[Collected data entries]
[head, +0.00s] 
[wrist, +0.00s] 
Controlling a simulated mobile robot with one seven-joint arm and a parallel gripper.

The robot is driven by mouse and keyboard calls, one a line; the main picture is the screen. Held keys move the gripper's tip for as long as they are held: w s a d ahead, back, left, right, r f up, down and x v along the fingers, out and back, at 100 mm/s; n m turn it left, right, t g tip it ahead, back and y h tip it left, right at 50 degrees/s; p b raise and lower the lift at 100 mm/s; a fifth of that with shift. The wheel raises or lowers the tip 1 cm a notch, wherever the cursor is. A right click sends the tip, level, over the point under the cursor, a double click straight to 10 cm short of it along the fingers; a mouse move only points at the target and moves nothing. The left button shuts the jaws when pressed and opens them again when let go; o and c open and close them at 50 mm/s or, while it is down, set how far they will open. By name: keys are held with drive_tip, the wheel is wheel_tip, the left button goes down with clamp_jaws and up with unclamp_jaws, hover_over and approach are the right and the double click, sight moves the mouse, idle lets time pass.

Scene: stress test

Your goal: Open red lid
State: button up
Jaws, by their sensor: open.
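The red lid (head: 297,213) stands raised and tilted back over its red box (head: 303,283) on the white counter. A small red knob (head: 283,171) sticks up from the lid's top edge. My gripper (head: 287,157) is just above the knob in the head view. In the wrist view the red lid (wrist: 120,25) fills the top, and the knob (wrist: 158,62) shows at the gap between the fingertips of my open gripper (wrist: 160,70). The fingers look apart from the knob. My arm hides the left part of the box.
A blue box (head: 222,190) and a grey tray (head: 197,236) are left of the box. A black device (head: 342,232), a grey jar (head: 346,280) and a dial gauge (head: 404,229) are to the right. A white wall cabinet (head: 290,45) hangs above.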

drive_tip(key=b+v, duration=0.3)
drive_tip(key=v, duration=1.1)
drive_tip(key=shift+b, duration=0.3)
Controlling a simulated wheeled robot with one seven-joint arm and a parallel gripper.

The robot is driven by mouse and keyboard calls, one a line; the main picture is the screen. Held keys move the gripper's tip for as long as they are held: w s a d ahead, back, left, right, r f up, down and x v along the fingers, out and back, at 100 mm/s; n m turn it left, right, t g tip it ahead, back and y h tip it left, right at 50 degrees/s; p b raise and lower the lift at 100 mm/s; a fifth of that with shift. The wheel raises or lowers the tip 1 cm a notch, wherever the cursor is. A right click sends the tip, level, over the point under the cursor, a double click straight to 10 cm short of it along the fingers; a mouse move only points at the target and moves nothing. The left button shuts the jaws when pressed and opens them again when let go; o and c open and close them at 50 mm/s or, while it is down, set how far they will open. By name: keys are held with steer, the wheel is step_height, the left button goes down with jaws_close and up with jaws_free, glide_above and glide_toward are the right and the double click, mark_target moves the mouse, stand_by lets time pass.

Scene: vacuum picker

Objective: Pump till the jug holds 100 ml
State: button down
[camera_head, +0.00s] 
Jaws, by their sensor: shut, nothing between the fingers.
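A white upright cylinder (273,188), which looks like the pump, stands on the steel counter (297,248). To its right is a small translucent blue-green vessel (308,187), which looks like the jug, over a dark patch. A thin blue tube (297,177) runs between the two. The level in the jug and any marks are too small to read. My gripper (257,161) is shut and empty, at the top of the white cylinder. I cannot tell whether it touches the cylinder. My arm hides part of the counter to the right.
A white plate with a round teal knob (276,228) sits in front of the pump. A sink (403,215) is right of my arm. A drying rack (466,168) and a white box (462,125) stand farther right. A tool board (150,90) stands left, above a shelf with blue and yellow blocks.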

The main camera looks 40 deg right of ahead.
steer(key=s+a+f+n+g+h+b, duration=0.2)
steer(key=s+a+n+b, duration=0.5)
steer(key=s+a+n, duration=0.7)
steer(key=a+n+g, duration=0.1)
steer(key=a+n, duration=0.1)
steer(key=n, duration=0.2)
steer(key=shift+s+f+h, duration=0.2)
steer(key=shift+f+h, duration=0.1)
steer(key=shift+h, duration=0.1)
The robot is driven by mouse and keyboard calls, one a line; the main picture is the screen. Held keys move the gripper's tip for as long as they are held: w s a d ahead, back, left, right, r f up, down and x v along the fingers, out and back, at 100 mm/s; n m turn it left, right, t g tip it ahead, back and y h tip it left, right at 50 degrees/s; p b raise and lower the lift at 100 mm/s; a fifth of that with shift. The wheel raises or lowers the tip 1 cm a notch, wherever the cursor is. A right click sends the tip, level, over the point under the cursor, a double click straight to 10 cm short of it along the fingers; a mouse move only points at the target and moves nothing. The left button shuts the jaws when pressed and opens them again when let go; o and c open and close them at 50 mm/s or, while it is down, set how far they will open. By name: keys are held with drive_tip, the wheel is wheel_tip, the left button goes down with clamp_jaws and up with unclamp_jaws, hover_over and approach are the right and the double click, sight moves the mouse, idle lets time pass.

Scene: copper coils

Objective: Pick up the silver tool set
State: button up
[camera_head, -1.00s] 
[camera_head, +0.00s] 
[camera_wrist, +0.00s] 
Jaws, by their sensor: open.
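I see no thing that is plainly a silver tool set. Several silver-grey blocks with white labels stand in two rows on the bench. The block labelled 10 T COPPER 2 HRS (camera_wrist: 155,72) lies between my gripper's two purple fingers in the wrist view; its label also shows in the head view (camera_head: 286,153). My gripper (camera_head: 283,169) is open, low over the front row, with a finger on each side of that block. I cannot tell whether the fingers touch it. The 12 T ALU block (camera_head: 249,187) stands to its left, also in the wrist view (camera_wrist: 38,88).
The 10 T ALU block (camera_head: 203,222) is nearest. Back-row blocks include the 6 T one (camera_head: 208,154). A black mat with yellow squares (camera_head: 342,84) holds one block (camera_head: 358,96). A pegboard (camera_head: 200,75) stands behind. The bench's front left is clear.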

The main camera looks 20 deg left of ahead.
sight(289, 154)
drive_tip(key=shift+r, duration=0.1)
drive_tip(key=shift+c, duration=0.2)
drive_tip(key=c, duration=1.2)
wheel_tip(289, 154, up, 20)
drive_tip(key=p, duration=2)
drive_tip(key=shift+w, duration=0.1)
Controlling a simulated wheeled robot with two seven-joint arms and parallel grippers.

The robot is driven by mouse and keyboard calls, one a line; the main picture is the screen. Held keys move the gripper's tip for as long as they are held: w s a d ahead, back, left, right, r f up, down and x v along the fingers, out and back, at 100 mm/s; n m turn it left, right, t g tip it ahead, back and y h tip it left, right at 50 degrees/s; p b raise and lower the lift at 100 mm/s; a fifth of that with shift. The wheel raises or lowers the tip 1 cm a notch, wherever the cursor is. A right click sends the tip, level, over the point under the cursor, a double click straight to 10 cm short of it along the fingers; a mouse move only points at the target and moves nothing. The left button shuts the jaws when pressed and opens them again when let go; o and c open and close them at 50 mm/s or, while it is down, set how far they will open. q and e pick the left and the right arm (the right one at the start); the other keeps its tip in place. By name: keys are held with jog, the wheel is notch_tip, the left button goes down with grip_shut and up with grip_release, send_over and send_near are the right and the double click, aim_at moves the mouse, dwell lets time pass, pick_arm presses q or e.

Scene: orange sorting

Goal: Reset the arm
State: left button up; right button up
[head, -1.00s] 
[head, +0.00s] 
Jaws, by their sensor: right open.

To be done
In the listing above, locate the line containing "Scene: stress test" and the line containing "Controlling a simulated wheeled robot with one". Extract those two lines and every line between them, exactly as written, and only those.

Task answer
Scene: stress test

Your goal: Open red lid
State: button up
Jaws, by their sensor: open.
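The red lid (head: 297,213) stands raised and tilted back over its red box (head: 303,283) on the white counter. A small red knob (head: 283,171) sticks up from the lid's top edge. My gripper (head: 287,157) is just above the knob in the head view. In the wrist view the red lid (wrist: 120,25) fills the top, and the knob (wrist: 158,62) shows at the gap between the fingertips of my open gripper (wrist: 160,70). The fingers look apart from the knob. My arm hides the left part of the box.
A blue box (head: 222,190) and a grey tray (head: 197,236) are left of the box. A black device (head: 342,232), a grey jar (head: 346,280) and a dial gauge (head: 404,229) are to the right. A white wall cabinet (head: 290,45) hangs above.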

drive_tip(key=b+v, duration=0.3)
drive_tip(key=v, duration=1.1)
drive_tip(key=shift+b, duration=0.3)
Controlling a simulated wheeled robot with one seven-joint arm and a parallel gripper.

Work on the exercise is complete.